2020
Yeni yıl hepimize kutlu olsun. Siz bakmayın yeni yıl kavramı ile alay eden hatta bunlara düşman olanlara, yenilik güzeldir. Bir başlangıç, bir nefes almadır. Yeni bir umuttur. Başladığımız bu yeni yılın hepimize güzellikler, sağlık, bolluk ve bereket getirmesini dileriz.
2020’nin bir özelliği 20-20 şekilde birbirini tekrar eden aynı sayıdan oluşması. Sadece yüz bir yılda bir yaşanan bu olaya denk gelmek bizler için ilginç bir anı oldu.
Çok zor bir seneyi geride bıraktık. Mahalli seçim, tekrar eden İstanbul seçimi, bunların yarattığı toplumsal gerilim, öte yandan muhalefetin üç büyük şehri alması, S-400 krizi siyaseten en önemli olaylardı.
Öte yandan Barış Pınarı Harekâtı ülkemizi büyük güçlerle karşı karşıya getirdi. Milli güvenliğimiz için kaçınılmaz olan bu harekât çok şükür başarı ile sonuçlandı. Ülkemiz ambargo, yaptırım tehditleri ile karşı karşıya geldi ki bu tehditler halen tam olarak bertaraf olmuş değil. Yeni yılda bu tehditlerin Demokles’in kılıcı şeklinde ülkemizin tepesinde sallanması maalesef devam edeceğe benziyor.
Peki, yeni yılda ne olur, beklentiler nelerdir? Öncelikle söyleyelim ki ülkemiz artık tahmin edilmesi, istikametinin öngörülmesi çok zor bir ülke oldu. Burada hem iç dinamiklerin etkisi var hem de bulunduğumuz bölge ve ülkemizin etrafındaki sorunlar buna sebep veriyor.
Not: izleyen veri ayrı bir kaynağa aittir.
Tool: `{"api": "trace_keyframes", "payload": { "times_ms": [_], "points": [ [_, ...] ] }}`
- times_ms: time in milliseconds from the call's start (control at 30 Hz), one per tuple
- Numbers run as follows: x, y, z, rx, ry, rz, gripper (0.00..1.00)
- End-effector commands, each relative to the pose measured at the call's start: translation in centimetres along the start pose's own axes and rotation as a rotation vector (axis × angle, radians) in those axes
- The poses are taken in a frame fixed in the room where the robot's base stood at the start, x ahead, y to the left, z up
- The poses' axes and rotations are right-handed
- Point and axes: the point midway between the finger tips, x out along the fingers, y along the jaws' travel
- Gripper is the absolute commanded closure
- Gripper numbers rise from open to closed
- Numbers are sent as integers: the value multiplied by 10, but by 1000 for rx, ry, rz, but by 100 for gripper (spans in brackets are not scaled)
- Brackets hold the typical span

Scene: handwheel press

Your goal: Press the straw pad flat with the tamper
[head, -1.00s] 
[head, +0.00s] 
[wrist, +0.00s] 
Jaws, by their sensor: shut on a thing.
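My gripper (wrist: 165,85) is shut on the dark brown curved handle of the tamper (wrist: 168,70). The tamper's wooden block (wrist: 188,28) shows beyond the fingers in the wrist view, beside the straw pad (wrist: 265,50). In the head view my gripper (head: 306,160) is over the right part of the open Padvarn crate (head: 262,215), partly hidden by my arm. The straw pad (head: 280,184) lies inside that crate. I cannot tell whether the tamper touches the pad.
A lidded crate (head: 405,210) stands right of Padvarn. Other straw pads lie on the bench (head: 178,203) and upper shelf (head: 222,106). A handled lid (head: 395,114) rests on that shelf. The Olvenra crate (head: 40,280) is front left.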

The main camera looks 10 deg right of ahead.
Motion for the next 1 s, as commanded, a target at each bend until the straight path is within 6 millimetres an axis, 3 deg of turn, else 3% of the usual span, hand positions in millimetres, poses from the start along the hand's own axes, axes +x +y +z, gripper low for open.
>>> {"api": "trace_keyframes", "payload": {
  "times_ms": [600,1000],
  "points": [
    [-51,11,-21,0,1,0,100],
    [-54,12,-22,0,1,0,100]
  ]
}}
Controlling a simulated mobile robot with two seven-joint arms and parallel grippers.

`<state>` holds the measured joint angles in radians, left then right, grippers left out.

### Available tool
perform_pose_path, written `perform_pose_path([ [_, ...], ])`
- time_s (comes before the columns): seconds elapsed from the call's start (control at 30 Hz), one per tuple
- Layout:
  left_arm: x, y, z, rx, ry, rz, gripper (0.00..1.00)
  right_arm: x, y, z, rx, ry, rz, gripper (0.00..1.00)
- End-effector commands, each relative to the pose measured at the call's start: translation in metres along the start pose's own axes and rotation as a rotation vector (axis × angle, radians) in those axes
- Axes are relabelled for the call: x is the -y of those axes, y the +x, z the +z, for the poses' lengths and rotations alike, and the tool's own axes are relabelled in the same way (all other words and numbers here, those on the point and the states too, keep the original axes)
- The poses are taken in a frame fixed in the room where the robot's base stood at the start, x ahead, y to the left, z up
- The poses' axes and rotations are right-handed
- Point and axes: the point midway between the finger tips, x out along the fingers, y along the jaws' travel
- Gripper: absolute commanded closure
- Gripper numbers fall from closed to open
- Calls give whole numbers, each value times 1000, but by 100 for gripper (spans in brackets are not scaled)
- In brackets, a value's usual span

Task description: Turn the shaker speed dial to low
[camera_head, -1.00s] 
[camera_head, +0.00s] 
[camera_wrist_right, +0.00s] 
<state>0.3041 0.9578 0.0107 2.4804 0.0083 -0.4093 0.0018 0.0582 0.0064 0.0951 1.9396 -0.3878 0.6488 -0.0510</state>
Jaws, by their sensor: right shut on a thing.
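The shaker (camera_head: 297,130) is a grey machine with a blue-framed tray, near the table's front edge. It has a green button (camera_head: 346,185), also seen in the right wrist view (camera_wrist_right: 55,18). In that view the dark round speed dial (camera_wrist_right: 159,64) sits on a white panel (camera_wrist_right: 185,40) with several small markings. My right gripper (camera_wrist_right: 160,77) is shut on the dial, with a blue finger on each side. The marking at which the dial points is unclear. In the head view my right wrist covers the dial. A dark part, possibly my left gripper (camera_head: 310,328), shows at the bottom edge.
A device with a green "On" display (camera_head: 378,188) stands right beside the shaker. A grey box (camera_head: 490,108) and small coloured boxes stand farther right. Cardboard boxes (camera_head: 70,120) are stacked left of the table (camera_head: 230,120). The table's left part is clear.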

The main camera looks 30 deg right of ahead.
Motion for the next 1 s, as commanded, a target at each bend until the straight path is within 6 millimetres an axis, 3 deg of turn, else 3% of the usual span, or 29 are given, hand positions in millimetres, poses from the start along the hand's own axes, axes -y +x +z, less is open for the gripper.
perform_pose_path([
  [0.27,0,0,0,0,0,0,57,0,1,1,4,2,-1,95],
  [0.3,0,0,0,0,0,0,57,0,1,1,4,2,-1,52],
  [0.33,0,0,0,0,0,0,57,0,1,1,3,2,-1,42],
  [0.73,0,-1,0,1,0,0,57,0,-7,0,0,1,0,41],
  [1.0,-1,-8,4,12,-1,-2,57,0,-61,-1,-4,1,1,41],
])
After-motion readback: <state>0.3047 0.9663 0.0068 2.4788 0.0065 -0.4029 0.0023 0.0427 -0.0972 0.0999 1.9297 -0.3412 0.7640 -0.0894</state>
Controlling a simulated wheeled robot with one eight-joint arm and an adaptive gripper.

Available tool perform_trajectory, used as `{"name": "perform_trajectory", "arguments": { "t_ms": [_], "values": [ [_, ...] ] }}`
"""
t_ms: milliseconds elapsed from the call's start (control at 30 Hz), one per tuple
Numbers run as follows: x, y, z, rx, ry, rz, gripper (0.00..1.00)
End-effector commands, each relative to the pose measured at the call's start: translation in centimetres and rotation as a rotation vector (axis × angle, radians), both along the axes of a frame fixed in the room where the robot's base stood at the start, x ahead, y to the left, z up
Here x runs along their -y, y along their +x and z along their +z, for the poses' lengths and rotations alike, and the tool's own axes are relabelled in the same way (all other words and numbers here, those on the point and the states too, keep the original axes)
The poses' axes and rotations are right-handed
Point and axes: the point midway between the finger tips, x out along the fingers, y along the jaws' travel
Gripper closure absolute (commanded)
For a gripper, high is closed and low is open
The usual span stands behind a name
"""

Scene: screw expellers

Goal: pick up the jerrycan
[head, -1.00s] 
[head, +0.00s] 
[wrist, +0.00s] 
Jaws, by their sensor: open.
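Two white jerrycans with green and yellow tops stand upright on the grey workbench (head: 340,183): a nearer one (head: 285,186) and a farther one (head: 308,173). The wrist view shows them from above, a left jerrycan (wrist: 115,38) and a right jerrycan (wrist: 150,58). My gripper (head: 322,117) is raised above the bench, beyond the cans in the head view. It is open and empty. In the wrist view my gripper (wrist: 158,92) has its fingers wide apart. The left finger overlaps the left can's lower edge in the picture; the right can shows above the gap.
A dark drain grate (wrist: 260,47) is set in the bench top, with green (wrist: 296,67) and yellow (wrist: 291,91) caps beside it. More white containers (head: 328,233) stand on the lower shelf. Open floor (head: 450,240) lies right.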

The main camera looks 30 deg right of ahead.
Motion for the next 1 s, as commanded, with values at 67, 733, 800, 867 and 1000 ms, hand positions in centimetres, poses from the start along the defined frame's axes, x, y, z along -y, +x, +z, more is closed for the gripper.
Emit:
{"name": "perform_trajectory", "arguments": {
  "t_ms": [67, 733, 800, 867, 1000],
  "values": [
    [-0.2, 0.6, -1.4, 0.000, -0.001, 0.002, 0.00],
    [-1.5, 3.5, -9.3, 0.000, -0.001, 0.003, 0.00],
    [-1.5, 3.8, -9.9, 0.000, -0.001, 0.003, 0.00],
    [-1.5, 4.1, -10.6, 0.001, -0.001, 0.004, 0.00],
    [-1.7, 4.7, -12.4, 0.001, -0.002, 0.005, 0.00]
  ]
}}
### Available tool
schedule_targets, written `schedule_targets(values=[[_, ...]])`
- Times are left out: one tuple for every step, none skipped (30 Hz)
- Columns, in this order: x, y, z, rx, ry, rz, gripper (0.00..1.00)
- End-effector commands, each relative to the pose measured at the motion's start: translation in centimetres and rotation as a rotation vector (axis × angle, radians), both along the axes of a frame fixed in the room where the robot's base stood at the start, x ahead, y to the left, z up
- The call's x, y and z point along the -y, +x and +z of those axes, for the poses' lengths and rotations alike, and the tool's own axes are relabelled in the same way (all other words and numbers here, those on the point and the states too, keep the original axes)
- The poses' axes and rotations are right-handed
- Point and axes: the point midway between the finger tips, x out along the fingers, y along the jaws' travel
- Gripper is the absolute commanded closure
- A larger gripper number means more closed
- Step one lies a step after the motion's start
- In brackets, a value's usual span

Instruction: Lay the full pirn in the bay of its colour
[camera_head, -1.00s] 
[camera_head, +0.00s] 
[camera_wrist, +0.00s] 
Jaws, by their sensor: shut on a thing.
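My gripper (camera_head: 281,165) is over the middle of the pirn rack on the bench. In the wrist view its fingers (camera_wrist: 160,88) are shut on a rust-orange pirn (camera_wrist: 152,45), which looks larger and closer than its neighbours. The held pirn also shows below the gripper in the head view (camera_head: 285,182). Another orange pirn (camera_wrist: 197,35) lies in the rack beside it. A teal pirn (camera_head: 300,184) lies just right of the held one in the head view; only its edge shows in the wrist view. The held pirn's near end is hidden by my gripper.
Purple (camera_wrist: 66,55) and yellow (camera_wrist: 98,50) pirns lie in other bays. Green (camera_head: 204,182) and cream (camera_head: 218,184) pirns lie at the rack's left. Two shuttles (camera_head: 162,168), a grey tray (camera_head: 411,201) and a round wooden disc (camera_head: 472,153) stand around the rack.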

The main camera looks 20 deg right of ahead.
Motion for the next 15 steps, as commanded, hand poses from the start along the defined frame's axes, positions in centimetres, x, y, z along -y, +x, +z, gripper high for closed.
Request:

Yeni yıla yukarıda saydığımız konular ile birlikte giriyoruz. Ekonomideki sorunlar, özellikle artık kendini iyice hissettiren fakirleşme ve hayat pahalılığı olduğu gibi duruyor. Kapattığımız yılın son aylarında başlayan örtülü bir devalüasyon var. Kurdaki yükselme 2020’de de devam edecektir. Şartlar bunu zorlayacaktır.
Bir başka konu Libya ve Doğu Akdeniz konusu. Siyasi riskleri kadar askeri riskleri hatta savaş ihtimalini barındıran bir konu. Libya’ya asker gönderme tezkeresi TBMM’nde oyalanacak ve büyük ihtimalle kabul edilecek. Libya’ya yapılacak bir askeri müdahale, daha doğrusu oradaki meşru hükümete destek vermek amacı ile Libya’ya asker gönderme bizi tekrar birçok ülke ile karşı karşıya getirecek.
Bu da kaçınılmaz olarak yeni ekonomik risklere hatta belki çeşitli ambargo ve yaptırımlara yol açacak. Dış kaynak bulma sorunu olan ülkemizin bu derdi belli ki yeni yılda da devam edecek.
2020’ye dair bir diğer husus ise erken seçim. Gerek muhalif gerekse iktidara yakın çevrelerle görüştüğümüzde bu senenin sonbaharında, en geç 2021 ilk baharında bir erken seçim olacağı şeklinde bir beklenti görüyoruz. Ortak kanı, memleketin bu hali ile 2023’e kadar gidemeyeceği yönünde. Biz de bu görüşü paylaşıyoruz.
Olası bir seçim, seçim ekonomisi demektir. 2013’ten bu yana neredeyse her sene seçim ya da referandum yaşayan ülkemiz açısından bir başka talihsizlik olacaktır. Yeni kurulan, kurulacak olan siyasi partiler siyasi ortamı değiştirebilecekler mi yoksa hiçbir şey olmamış gibi devam mı edilecek? Bunu öngörmek şu an için imkânsız. Ama daha önceki genel seçimlere göre çok daha hareketli ve sonucu çok büyük etkilere yol açacak bir seçim olacağı muhakkak.
Tüm bunlar bizim öngörülerimiz. Başta da dediğimiz gibi ülkemiz tahmin edilmesi zor bir ülke.
Dileriz ki yaşanacak olaylar ülkemizin, milletimizin refahının, huzur ve güvenliğinin artasına, dış itibarının eski parlak günlerine dönmesine vesile olur.
Bir kez daha herkesin yeni yılını kutlarız.